Key Technical Details

The default teacher is a RegNetY-16GF (84.0% top-1), a CNN chosen because CNNs provide complementary inductive biases to the ViT student.
A CNN teacher outperforms a Transformer teacher for distillation into a ViT -- the inductive bias transfer is what provides the benefit.
The distillation token learns a different representation than the class token; at test time, both predictions are averaged (late fusion).
DeiT-B distilled reaches 83.4% top-1 on ImageNet-1K, closing the gap with ViT-B pre-trained on JFT-300M (84.15%).
Training DeiT-B takes approximately 53 hours on 8 V100 GPUs, compared to weeks on TPU pods for the original ViT.
DeiT-III (Touvron et al., 2022) later improved these results to 85.2% for DeiT-B by revisiting augmentations and using a 3-augment strategy.

Common Misconceptions

"DeiT is a new architecture." DeiT uses the exact same ViT architecture (with one additional token). The contribution is entirely in the training strategy: distillation, augmentation, and regularization.
"Knowledge distillation always means soft labels." In DeiT, hard-label distillation (using argmax teacher predictions) actually works better than soft-label KL divergence, challenging the conventional wisdom from Hinton et al. (2015).
"You need the distillation token." The distillation token provides a modest gain (~0.5-1.0% top-1), but the augmentation and regularization recipe alone accounts for most of DeiT's improvement over naively trained ViT.

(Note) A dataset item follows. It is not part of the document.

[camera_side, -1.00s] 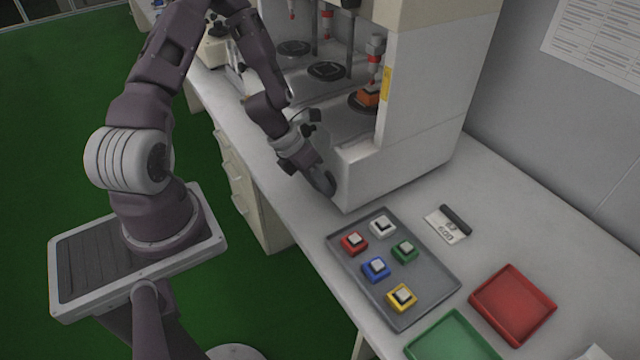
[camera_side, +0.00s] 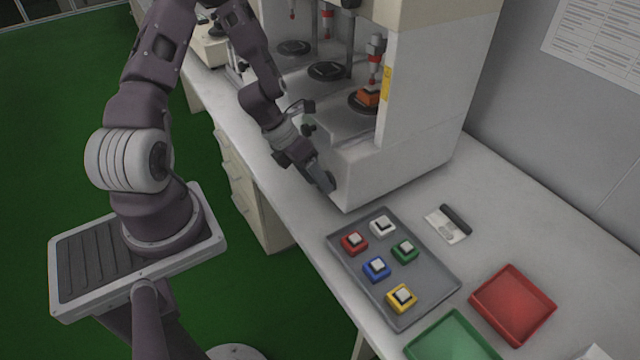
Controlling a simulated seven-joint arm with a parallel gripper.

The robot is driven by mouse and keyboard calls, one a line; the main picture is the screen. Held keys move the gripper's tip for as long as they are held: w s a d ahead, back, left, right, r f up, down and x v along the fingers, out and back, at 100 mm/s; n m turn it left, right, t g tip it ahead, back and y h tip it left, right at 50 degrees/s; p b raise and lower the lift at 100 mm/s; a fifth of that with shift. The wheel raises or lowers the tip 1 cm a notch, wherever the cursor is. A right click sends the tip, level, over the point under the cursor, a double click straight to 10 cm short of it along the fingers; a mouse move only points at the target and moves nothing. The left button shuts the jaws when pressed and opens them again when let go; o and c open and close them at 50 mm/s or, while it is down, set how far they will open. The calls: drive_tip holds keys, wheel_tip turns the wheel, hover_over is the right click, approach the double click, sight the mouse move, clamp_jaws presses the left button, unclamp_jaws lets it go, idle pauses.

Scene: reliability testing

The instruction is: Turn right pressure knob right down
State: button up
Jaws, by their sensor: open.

Connections to Other Concepts

vision-transformer.md: DeiT uses the ViT architecture directly; it is a training methodology for ViT, not a new model.
dino.md: Also trains ViT with a teacher-student framework but without labels, using self-distillation rather than CNN-to-Transformer distillation.
masked-image-modeling.md: An alternative self-supervised pre-training strategy (MAE, BEiT) that also makes ViT data-efficient, but through reconstruction rather than distillation.
vision-transformer-scaling.md: DeiT shows what's achievable at the ImageNet-1K scale; scaling laws describe how performance changes as data and model grow beyond this point.